**GIVEN TASK**.
Below are some records. Copy every line in them that holds "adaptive".

**SOURCE RECORDS**.
· · · ·

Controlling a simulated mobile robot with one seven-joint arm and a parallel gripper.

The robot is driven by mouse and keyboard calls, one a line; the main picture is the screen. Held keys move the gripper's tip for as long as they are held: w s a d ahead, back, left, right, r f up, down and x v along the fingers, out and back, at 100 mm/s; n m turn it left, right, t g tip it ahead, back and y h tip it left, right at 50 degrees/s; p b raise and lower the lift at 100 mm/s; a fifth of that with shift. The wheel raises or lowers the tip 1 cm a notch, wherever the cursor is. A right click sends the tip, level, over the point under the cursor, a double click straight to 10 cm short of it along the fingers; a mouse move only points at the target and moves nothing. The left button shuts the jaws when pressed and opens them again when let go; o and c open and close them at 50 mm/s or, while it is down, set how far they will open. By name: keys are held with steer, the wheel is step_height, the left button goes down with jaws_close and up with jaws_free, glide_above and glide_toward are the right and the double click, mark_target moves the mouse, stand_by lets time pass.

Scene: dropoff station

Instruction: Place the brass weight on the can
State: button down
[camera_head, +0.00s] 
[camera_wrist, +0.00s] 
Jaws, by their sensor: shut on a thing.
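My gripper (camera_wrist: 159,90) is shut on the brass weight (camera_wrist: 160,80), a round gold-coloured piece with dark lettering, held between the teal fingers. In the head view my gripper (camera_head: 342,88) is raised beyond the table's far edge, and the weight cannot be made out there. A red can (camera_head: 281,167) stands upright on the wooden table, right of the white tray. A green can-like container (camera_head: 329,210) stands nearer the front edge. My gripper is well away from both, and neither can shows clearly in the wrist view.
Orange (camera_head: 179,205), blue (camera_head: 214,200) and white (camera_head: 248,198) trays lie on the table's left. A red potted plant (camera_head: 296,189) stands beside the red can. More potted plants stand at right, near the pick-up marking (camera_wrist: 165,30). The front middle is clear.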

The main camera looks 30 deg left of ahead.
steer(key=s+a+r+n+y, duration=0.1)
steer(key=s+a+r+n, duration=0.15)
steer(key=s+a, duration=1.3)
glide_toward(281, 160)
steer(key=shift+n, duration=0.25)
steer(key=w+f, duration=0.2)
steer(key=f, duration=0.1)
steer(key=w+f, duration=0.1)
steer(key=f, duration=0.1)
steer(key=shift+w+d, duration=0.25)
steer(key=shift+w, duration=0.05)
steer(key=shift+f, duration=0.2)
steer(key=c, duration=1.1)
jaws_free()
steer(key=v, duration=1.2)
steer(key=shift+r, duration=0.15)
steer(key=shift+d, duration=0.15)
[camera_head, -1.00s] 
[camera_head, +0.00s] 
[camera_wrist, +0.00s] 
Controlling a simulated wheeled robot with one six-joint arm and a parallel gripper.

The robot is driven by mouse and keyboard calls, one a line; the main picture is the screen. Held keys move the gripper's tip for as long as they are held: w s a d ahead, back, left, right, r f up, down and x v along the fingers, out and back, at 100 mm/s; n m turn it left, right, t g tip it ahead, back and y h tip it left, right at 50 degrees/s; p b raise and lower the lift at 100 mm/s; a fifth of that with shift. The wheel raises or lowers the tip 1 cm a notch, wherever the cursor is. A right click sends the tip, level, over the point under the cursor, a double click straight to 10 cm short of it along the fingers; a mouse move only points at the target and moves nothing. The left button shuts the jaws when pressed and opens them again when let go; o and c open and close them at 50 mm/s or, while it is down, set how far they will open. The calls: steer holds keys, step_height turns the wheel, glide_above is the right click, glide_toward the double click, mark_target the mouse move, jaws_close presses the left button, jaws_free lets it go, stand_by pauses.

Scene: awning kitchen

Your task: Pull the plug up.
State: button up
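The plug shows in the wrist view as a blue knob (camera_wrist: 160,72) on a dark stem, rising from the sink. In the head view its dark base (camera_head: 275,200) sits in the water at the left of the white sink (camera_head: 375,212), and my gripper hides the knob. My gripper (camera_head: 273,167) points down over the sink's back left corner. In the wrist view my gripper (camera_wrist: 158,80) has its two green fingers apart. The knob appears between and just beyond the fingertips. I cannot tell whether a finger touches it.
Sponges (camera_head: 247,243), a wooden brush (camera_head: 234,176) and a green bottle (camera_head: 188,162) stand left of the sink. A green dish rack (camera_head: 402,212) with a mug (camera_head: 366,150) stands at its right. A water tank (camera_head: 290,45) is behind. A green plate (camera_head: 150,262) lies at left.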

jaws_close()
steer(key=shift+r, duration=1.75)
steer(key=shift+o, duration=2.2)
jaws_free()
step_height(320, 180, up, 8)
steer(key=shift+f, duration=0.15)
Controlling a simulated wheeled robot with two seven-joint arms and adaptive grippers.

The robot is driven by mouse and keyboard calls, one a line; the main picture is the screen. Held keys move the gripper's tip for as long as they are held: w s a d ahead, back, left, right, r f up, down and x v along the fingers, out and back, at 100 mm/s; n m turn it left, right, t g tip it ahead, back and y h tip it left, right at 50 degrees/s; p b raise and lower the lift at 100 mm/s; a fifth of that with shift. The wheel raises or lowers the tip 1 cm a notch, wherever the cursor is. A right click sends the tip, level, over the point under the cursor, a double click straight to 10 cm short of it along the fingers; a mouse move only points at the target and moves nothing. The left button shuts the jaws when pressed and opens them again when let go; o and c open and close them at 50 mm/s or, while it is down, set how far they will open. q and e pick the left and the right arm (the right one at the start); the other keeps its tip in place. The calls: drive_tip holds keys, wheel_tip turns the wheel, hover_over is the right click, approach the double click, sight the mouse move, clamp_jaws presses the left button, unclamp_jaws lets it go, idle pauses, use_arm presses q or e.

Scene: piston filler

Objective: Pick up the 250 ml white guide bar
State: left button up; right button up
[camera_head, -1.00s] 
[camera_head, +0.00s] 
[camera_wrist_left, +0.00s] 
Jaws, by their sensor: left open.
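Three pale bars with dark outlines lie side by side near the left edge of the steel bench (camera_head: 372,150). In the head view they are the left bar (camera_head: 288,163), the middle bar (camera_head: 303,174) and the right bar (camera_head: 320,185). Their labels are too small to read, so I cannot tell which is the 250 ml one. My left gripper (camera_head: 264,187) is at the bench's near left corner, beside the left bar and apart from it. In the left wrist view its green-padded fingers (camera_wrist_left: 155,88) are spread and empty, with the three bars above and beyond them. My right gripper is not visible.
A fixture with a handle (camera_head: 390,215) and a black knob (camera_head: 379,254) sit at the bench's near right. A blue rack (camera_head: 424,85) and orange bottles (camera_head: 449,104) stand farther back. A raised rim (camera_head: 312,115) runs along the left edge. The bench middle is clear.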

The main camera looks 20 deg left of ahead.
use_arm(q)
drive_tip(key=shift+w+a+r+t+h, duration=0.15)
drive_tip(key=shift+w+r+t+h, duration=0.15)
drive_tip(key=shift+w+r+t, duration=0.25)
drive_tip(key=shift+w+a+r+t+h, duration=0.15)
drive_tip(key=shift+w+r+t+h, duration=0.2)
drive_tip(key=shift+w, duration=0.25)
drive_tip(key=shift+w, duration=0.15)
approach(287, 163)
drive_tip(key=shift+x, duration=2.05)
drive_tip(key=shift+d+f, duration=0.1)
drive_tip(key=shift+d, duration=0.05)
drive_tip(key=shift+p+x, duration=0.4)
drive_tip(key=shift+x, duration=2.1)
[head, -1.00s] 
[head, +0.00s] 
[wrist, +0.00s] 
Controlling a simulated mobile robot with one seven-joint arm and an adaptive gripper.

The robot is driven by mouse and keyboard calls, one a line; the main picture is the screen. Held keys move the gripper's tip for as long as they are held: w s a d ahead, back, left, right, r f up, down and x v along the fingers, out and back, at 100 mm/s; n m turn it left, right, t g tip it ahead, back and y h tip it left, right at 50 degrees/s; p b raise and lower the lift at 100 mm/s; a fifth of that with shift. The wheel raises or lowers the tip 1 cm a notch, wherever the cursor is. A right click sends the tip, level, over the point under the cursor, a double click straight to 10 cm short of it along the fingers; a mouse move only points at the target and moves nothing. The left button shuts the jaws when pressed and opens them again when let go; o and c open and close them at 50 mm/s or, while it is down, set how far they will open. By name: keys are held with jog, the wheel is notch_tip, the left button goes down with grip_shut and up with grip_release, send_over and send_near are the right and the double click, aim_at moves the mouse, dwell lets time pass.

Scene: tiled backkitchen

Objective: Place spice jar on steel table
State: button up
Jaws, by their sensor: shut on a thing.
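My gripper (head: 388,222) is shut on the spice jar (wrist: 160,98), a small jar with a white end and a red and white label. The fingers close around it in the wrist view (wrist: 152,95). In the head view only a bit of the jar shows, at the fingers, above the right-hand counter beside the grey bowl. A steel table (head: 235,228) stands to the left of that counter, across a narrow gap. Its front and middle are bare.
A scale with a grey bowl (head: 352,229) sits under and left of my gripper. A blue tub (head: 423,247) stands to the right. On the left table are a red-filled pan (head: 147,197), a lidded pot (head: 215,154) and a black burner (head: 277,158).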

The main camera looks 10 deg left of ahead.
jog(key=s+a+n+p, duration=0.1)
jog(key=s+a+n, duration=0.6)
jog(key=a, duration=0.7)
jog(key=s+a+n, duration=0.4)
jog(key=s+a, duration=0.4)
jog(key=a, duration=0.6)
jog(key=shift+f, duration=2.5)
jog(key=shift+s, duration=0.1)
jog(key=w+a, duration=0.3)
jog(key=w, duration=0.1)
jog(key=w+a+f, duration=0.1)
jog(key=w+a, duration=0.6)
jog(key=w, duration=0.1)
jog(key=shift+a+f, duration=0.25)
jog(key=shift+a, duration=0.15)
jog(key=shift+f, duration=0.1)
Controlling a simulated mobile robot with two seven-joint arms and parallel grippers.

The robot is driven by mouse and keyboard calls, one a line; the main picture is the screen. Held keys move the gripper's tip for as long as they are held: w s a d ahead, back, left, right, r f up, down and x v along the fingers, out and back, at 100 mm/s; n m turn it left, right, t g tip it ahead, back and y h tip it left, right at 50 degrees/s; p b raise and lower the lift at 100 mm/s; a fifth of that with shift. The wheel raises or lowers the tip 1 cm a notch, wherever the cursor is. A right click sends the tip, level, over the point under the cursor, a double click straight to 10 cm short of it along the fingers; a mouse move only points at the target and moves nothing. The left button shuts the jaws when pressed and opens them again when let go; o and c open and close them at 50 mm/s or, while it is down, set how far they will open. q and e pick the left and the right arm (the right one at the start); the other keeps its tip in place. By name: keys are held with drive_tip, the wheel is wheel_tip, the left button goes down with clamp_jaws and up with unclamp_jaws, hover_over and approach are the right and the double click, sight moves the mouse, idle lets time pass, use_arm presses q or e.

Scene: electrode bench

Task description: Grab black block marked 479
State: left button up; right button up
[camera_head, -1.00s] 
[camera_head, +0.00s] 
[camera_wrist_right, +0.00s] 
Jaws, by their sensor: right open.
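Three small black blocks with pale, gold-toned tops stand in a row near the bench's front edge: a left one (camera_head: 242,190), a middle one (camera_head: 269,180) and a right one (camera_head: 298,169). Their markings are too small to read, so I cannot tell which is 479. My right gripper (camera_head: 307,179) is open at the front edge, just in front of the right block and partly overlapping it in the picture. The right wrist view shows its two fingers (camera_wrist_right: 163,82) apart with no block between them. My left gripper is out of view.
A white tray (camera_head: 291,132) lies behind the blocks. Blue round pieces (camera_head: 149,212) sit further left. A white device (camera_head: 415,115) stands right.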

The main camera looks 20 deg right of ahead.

· · · ·

**TASK OUTPUT**.
Controlling a simulated wheeled robot with two seven-joint arms and adaptive grippers.
Controlling a simulated mobile robot with one seven-joint arm and an adaptive gripper.

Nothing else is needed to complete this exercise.